In 2003, Chris Fonnesbeck started writing PyMC (Wiecki et al. [2023]) as a graduate student at the University of Georgia—partly out of frustration with WinBUGS. Eventually, PyMC3 became popular as a Python-based alternative to Stan. Both used implementations of the NUTS algorithm for sampling (Hoffman and Gelman [2011]). PyMC3 was based on Theano, a tensor library for doing machine learning-related math. In 2016, PyMC was sponsored by NumFOCUS, an organization started in part by the authors of NumPy, Matplotlib, and IPython and others to promote open scientific computing.

I started converting the course examples to PyMC3 in 2022. Later that year, PyMC version 4.0 was released.
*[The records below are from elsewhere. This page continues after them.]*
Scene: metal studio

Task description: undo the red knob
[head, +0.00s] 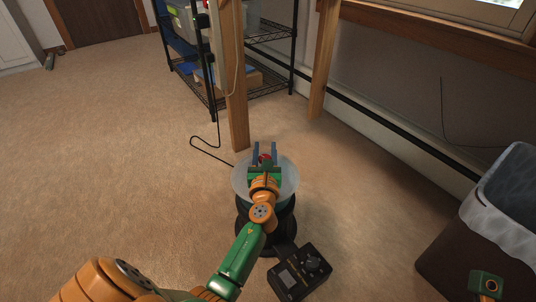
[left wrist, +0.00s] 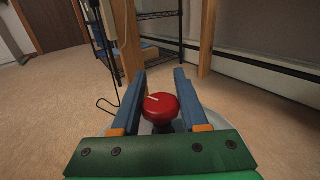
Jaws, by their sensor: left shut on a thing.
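The red knob (head: 265,158) sits over a pale round top (head: 241,183) on a dark stand. In the left wrist view the knob (left wrist: 161,108) is a round red cap with a short pale mark on it, on a dark stem. My left gripper (head: 266,146) is at the knob from the near side. Its two blue fingers lie on either side of the knob, shut on it. The gripper's body hides part of the pale top.
A black device (head: 300,272) with a dial lies on the carpet beside the stand. A wooden post (head: 236,100) and a wire shelf (head: 270,90) stand behind. A lined bin (head: 450,255) is at the right.

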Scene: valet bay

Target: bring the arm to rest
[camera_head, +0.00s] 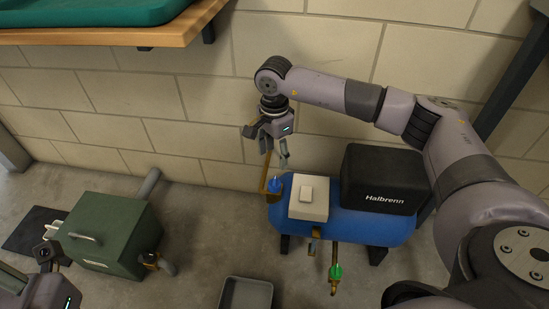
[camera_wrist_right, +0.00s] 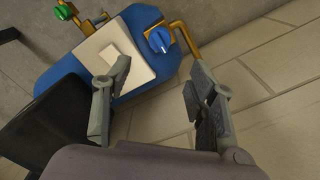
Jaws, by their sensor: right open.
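My right gripper (camera_head: 273,150) is in front of the block wall, above the left end of a blue tank (camera_head: 345,228). It is open, with nothing between its fingers. In the right wrist view my right gripper (camera_wrist_right: 157,88) shows its two fingers spread apart, with the blue tank (camera_wrist_right: 60,75) and a blue knob (camera_wrist_right: 158,40) beyond them. In the head view the blue knob (camera_head: 275,185) sits on a brass pipe just below the fingers. My left gripper (camera_head: 46,256) shows only partly at the lower left, so its opening is unclear.
The tank carries a white box (camera_head: 308,197), a black housing marked Halbrenn (camera_head: 382,180) and a green knob (camera_head: 336,271). A green box (camera_head: 108,235) stands left. A grey bin (camera_head: 246,293) is on the floor. A wooden shelf (camera_head: 150,37) juts out at upper left.

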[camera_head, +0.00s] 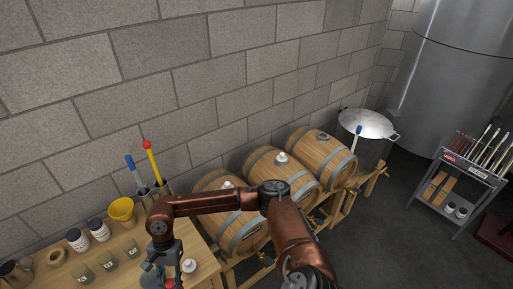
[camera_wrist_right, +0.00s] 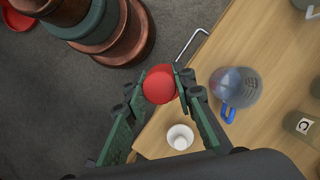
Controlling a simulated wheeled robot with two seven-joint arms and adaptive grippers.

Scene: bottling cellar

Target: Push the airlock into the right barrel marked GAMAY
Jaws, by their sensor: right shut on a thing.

The backend switched to Aesara, a rewrite of Theano based on JAX. Towards the end of 2022, the PyMC devs forked Aesara to create Pytensor over some governance conflicts, and the current major version, PyMC v5, came out.

There have been lots of changes and I’ve had to update the code examples a few times. In fact, there are still some that need to be updated that used to work in PyMC3 or v4. I’m going to copy the practice of using the watermark extension as in the PyMC Example Gallery to show the exact versions each example was last run on.

Installation#

This site is currently using PyMC version 5. The installation instructions below are based on the ones at the PyMC website. I’m going to go into more detail here, though.

Virtual environment#

I highly recommend using Miniforge and Mamba to manage the PyMC environment. Students seem to have issues with Anaconda every semester. If you have Anaconda, Conda, or Mamba already, please make sure you only use the conda-forge channel as a source.

Note

For MacOS, make sure you have the Xcode command line tools installed with xcode-select --install in your terminal.

If you don’t have Conda already, install miniforge. The Windows instructions are here.
Confirm that you aren’t using the Anaconda default channels.
Install pymc to a new environment. If you’re using miniforge you can leave off the -c conda-forge part, because it will use that channel by default. If you aren’t using miniforge, definitely leave that in there and also replace mamba with conda.

mamba create -c conda-forge -n your_pymc_env_name "pymc>=5"
mamba activate your_pymc_env_name

Optional: Install these useful packages to your new environment.

For using Jupyter Lab or Jupyter notebooks:

mamba install -c conda-forge jupyterlab ipywidgets 

For using nutpie, a much faster implementation of the NUTS sampling algorithm:

mamba install -c conda-forge numba nutpie 

Once you’ve imported PyMC, if you’re getting a warning on Windows about g++ not being available, run:

mamba install -c conda-forge m2w64-toolchain

For new or specialized PyMC features, try the PyMC Extras package.

mamba install -c conda-forge pymc-extras

Troubleshooting#

If your model is running very slowly or you’re having other issues getting PyMC to work, there could be many causes. First, make sure you have followed the installation instructions above. Second, make sure you are actually using the newly created environment!

PyMC works great with Jupyter Notebook or Lab, but sometimes people have installation issues depending on how they’ve installed everything and how they’re opening the notebooks.

If you’re using Jupyter, make sure it’s pointing to the correct kernel. You’ll want to use your new pymc environment as the kernel.

To double-check that you’re using the right environment, try the following from your terminal with that environment activated. If you’re using Windows, I think the equivalent command is where rather than which.

mamba activate your_pymc_env_name
which python

The output should be something like /Users/aaron/mambaforge/envs/pymc/bin/python. You can see from the folder structure that I’m using an environment named “pymc.”

Now if you start Jupyter Lab or Notebook from this environment, your kernel will show as Python 3 (ipykernel). You can confirm that you’re using the right environment by executing the same thing in a code cell, prepended by an exclamation point.

!which python

/Users/aaron/mambaforge/envs/pymc/bin/python

You can see that for me, that points to the Python installation in my pymc environment folder which is what I want. If you’re using Jupyter through another editor like VSCode, you will need to select the correct environment as your kernel manually.

Using scripts instead of notebooks#

If you prefer to use .py scripts that will be run directly from the command line, be aware that for multiprocessing to work correctly, you must use the if __name__ == '__main__': Python idiom.

Other debugging tips#

Try running a minimal model first, like the taste of cheese example to make sure your installation is working okay.
Use Google Colab to see if it’s your model or your installation. You can open any of the notebooks on this site directly in Colab using the pop-up link from the rocket ship icon on the top of the page. Colab will likely be somewhat slower than your machine if you’re using the free version, but it works reliably well for newer versions of PyMC.
In the lecture examples, the professor often uses 100,000 or more samples. Don’t do that in PyMC! The NUTS sampler, which is PyMC’s default, can explore the posterior much more efficiently. Start with 1,000 or fewer when first testing out your model, then increase to a comfortable number.